> _Given instruction_
Using the data that follows, return exactly the lines from the one that contains "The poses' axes" through the one that contains "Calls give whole", ends included.

+++

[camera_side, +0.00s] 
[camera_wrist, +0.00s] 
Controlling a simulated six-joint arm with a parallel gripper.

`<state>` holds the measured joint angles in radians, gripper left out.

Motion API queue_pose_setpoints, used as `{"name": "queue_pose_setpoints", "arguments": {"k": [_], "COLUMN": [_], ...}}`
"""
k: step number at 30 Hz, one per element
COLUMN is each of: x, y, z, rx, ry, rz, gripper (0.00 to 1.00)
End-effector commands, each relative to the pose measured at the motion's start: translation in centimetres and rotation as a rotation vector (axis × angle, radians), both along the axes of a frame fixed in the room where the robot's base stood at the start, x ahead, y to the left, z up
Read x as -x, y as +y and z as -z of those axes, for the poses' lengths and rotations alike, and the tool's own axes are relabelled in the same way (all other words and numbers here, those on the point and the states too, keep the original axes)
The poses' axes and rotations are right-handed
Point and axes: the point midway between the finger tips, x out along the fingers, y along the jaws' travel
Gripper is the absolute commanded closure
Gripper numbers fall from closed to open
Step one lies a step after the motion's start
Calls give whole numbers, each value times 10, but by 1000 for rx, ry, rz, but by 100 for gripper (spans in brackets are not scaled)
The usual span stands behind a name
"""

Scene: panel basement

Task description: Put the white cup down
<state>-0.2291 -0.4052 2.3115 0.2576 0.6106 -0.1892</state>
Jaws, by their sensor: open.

+++

> _Answer for the task_
The poses' axes and rotations are right-handed
Point and axes: the point midway between the finger tips, x out along the fingers, y along the jaws' travel
Gripper is the absolute commanded closure
Gripper numbers fall from closed to open
Step one lies a step after the motion's start
Calls give whole numbers, each value times 10, but by 1000 for rx, ry, rz, but by 100 for gripper (spans in brackets are not scaled)

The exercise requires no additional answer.